The cabinet secretary referred to a key problem with developing that gear, which is having the quota available to test it. If fishermen have no quota for cod and they know where a lot of the cod are, they will avoid those areas. However, when they need to test a selective-gear net that is designed to go into an area with cod and not catch cod, they must go into a cod area and take the risk that their net—whose selectivity is not yet perfect—might catch cod. Fishermen are burning up their quota quickly by experimenting with selective gear. We need more support and more quota for that valuable work, which is being done voluntarily by many of our fishermen. We must not move to the position that we have seen in the whaling industry, which lives off the back of so-called scientific research, but we need a little more help.
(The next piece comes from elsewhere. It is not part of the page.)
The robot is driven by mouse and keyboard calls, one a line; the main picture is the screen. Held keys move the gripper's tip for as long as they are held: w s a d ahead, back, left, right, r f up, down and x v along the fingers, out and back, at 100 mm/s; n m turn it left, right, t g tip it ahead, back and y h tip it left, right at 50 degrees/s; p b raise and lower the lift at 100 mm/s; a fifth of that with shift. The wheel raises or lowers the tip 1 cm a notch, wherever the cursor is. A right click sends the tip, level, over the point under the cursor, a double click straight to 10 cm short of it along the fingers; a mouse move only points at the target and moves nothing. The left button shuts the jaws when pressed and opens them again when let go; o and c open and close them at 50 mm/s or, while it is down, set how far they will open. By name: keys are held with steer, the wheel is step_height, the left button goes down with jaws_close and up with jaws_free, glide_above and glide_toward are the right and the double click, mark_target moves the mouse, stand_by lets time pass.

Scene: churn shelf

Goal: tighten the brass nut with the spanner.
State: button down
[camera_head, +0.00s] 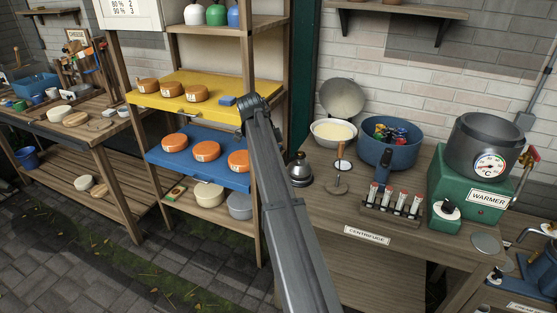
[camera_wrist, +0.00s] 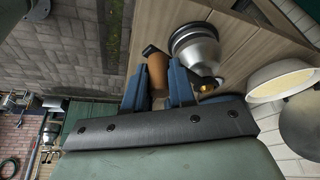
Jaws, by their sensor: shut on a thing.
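In the wrist view my gripper (camera_wrist: 157,92) is shut on a brown, rounded handle (camera_wrist: 158,70) with a dark end, which looks like the spanner's grip. The spanner's working end cannot be made out. Just right of the fingers is a silver bell-shaped device (camera_wrist: 196,48) with a dark rim. A small brass-coloured piece (camera_wrist: 206,87), likely the brass nut, shows at its narrow end, close to the right finger. Whether the spanner touches it I cannot tell. The silver device also stands on the bench in the head view (camera_head: 299,172), beside my arm. My gripper is hidden there.
The wooden bench (camera_head: 325,215) holds a bowl of cream (camera_head: 333,132), a blue bowl (camera_head: 389,142), a rack of tubes (camera_head: 392,206) and a green warmer (camera_head: 470,190) with a pot. The shelf's yellow (camera_head: 210,88) and blue (camera_head: 195,165) boards stand left of my arm.

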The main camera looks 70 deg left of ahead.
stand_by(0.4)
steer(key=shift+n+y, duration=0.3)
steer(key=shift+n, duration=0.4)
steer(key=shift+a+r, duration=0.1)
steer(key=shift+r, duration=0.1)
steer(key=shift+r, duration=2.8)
Our fishermen, conservationists that they are, work with other environmentalists such as WWF Scotland. That absolutely shows that they are prepared to be driven by good science and to work with others using their local knowledge and experience. Only 14 months ago, in September 2012, a headline in The Daily Telegraph stated that there were 100 cod left in the North Sea. The author of that absurdity now says that there will be no brown crab left. That wonderful Radio 4 programme about statistics, “More or Less”, described that as

“the worst wrong number that we have ever reported”,

the correct number being 21 million cod.

I know someone who is learning Icelandic and I have a nephew who is fluent in Danish because he lives there. We will have to engage with some difficult people in difficult times through difficult negotiations. I hope that the minister can do his bit for Scotland’s fishermen.